Royal Caribbean has always gone all out for the kids, and Quantum of the Seas – the cruise line’s latest ship – is no exception. I got on board a two-day pre-inaugural sailing out of Southampton, England, to check out what the ship had on offer for children. Here’s what I think worked and what could be better.
Disclaimer: Half of Adventure Ocean was given over to the Press Room, and there were only 14 kids onboard, so this has to be taken into account in the following review.
Adventure Ocean. The Dreamworks-themed Adventure Ocean (for kids ages 6 months to 11 years) is located across two floors on decks 11 and 12, toward the front of the ship and connected with a cool spiral staircase. There are six rooms in total, with areas for younger ones downstairs and older ones upstairs. Four rooms are dedicated to the different age groups, and there are two that are communal: a stay and play area and the Science Lab. This is a lot of space, and the rooms are fun, colorful and vibrant with books, games and TVs – not to mention all those Dreamworks characters on the walls.
Science Lab. Show me a kid who doesn’t like mixing vinegar and baking soda to make cool volcano explosions and I’ll be very surprised. I haven’t seen a dedicated Science Lab onboard a ship before, and this is sure to be a massive hit. All age groups take turns in here, creating stuff, mixing up potions and, of course, making simulated volcanic explosions!
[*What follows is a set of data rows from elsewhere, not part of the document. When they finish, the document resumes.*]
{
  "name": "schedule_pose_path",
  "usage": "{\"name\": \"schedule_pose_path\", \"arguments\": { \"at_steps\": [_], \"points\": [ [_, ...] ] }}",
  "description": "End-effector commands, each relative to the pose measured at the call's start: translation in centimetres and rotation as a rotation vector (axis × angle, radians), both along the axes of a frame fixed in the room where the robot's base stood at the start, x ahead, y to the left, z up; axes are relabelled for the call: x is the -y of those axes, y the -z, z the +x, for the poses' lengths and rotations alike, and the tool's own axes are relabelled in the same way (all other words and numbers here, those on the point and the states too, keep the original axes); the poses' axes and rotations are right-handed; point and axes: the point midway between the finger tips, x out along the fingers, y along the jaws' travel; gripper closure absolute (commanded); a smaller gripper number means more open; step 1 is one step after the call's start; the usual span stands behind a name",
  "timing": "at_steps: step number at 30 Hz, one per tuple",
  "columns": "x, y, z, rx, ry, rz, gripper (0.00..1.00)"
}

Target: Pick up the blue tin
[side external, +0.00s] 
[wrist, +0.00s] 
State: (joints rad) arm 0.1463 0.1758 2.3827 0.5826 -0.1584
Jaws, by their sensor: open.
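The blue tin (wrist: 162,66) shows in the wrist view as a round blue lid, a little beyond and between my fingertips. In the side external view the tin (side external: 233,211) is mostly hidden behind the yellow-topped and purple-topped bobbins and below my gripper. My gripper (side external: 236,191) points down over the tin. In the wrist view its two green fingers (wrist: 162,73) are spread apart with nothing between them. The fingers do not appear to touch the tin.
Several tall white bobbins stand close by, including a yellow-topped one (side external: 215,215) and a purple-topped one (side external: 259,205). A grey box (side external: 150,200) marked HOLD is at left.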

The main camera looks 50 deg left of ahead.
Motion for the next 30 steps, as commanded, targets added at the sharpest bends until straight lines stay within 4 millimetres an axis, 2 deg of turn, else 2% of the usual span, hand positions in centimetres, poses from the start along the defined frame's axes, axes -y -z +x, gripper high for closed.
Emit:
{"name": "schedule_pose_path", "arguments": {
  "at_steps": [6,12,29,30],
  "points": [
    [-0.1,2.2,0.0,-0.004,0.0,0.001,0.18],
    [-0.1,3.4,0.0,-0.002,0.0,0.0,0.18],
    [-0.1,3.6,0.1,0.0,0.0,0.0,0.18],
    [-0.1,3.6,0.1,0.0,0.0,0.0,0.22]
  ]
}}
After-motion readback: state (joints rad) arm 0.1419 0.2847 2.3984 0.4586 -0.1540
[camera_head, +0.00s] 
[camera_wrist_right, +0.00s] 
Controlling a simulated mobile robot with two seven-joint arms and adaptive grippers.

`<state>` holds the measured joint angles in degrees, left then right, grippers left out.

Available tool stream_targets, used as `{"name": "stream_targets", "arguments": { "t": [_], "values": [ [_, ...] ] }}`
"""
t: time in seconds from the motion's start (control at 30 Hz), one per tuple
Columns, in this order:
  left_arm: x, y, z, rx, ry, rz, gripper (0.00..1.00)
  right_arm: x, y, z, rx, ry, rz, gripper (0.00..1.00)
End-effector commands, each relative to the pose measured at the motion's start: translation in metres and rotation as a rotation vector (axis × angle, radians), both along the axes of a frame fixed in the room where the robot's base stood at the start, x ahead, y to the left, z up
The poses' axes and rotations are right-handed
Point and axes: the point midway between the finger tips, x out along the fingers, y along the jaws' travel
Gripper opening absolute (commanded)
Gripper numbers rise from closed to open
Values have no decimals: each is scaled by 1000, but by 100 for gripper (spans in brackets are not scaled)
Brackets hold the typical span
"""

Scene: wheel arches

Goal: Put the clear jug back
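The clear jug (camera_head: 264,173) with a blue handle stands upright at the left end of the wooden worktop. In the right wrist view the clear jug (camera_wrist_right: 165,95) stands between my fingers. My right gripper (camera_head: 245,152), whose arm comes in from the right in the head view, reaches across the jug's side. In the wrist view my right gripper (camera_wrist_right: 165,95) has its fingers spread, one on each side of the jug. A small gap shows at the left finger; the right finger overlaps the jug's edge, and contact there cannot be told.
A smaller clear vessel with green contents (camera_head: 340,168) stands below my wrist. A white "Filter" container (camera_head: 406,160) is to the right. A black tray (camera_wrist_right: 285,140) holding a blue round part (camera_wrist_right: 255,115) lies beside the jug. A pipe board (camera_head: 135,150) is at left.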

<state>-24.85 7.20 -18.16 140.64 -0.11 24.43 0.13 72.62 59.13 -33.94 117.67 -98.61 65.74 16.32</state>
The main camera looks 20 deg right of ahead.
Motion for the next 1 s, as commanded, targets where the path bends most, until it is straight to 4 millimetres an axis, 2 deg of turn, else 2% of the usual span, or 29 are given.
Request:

As well as fun, there’s a great learning element here, which really impressed me.
Teen areas. The teen facilities — for ages 12 to 17 — really add to the coolest parts of what’s on offer for younger passengers. At the other end of the ship, on Decks 14 and 15, you’ll find the Living Room (Deck 14) and Fuel, the teen-only disco, on Deck 15.
The Living Room is an awesome space for teens. Chairs and beanbags are scattered about the room, surrounded by foosball, Xbox consoles and a wide-screen TV for movies. But the best bits are the hangout areas by the windows where you can lie back side by side with a pal and watch the TV placed directly in front of you.
Directly above is Fuel, the teens-only disco. There are dance parties most nights, often with a theme — Miami night or the 90s, for example — as well as pool parties in the Solarium at the front of the ship.
The staff. Good staff, or more specifically, friendly, amenable and personable staff, should be a given. But what impressed me most was how amenable these guys were. Led by Erin, there are 24 dedicated kids crew across the age groups and all of them were delightful, explaining the facilities, showing me around and talking about how much they enjoyed what they did (I’ve always been convinced that the kids staff have the best jobs onboard!).
Child-size deck chairs. Coolest thing we saw onboard by far for kids were child-size deckchairs. For me these chairs — the fact they are even on this ship — encapsulate the Royal philosophy toward their smallest and most precious passengers. They show real thought and made me smile when I saw them.
YSpa (Youth Spa). Again, showing real thought for younger passengers, there is a whole suite of treatments available in the spa aimed at teens, such as fighting acne or skin blemishes, as well as massages and facials. Prices start at $25 for a boy’s haircut; you can also opt for mother/daughter or father/son massages, which start from $99.
It’s hard to fault a kids’ program as comprehensive as this, but three things struck me as off.
No outside light. Adventure Ocean is completely enclosed, and I never got an answer why. Yes, the kids go on plenty of scavenger hunts and get outside of the rooms, but windows all round – especially when many of the themes are ocean-related – would seem to me to be something obvious. Who wants to be stuck in a room with no windows on a cruise ship?
No dedicated close by swim or splash area. On many ships I’ve been on, there is a dedicated kids pool right by the kids’ area, only accessible via the kids area. Again, why on a ship this size wasn’t this factored in? Instead, kids have to go with their parents to the H2O Zone on a different deck at the other end of the ship. Perhaps it’s for health and safety reasons.
The H20 Zone is small. Nothing wrong with the dedicated kids play and splash area except for the fact that it’s tiny! When traveling at full capacity, this area will be completely mobbed. It should be way bigger, and also separate from the adult pools.